→ **Goal of the exercise**: Scan the data for "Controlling" and copy the lines it appears in.

####

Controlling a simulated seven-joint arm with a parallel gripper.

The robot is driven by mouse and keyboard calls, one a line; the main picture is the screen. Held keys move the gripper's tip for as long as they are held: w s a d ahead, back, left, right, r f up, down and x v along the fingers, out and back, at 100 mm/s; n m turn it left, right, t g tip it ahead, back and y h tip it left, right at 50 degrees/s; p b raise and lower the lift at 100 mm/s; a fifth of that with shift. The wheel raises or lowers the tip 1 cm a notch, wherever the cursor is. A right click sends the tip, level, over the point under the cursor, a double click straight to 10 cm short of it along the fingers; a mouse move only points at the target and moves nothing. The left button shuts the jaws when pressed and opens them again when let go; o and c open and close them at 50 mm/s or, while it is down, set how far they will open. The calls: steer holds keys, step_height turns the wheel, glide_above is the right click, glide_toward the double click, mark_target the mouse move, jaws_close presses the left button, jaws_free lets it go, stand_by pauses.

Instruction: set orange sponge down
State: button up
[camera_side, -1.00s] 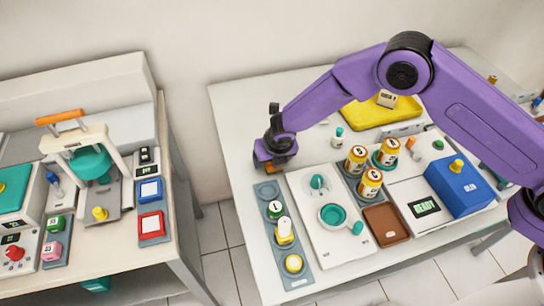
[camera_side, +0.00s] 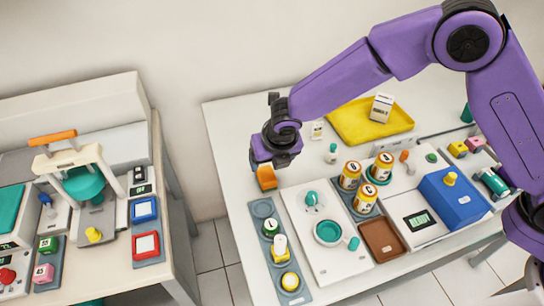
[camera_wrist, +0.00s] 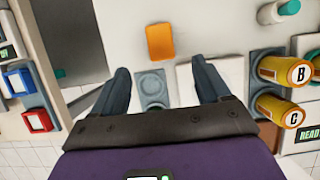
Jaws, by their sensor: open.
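The orange sponge (camera_side: 266,177) lies on the white table near its left edge, just behind the grey strip with round wells. In the wrist view the sponge (camera_wrist: 160,42) lies flat beyond my fingertips, with nothing around it. My gripper (camera_side: 270,160) is above and behind the sponge in the side view. In the wrist view my gripper (camera_wrist: 160,80) has its two dark fingers wide apart, with no object between them. The fingers appear apart from the sponge.
The grey strip (camera_side: 262,209) holds several small items. Yellow lettered cans (camera_side: 350,175) stand to its right, near a brown tray (camera_side: 383,240) and a blue box (camera_side: 455,195). A yellow tray (camera_side: 345,122) lies at the back. A gap separates the left bench (camera_side: 130,275).

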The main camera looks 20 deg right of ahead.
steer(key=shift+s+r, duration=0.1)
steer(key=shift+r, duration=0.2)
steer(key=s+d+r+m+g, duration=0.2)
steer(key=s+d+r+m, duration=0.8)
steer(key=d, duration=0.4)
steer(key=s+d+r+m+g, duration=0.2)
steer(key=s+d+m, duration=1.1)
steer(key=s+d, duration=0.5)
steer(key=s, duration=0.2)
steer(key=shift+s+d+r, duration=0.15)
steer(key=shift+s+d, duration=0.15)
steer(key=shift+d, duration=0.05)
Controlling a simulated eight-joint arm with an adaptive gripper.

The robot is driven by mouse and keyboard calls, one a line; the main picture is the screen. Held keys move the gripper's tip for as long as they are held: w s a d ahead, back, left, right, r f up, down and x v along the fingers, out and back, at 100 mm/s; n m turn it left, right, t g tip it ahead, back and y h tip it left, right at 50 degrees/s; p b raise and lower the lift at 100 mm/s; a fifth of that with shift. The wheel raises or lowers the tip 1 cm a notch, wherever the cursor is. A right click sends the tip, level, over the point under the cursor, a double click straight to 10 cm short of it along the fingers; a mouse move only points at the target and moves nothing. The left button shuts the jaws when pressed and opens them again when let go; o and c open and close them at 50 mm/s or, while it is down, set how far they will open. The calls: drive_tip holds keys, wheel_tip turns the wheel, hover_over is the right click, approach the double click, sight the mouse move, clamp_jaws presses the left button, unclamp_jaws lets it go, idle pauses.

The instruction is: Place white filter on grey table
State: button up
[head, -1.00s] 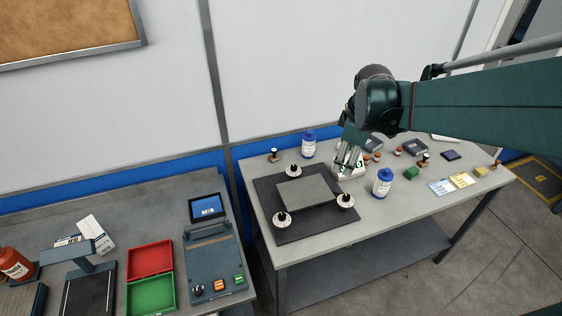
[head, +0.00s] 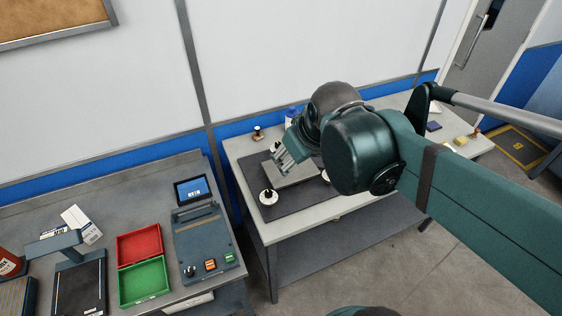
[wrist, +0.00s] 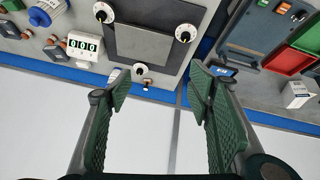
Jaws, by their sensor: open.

####

→ **Written solution**:
Controlling a simulated seven-joint arm with a parallel gripper.
Controlling a simulated eight-joint arm with an adaptive gripper.

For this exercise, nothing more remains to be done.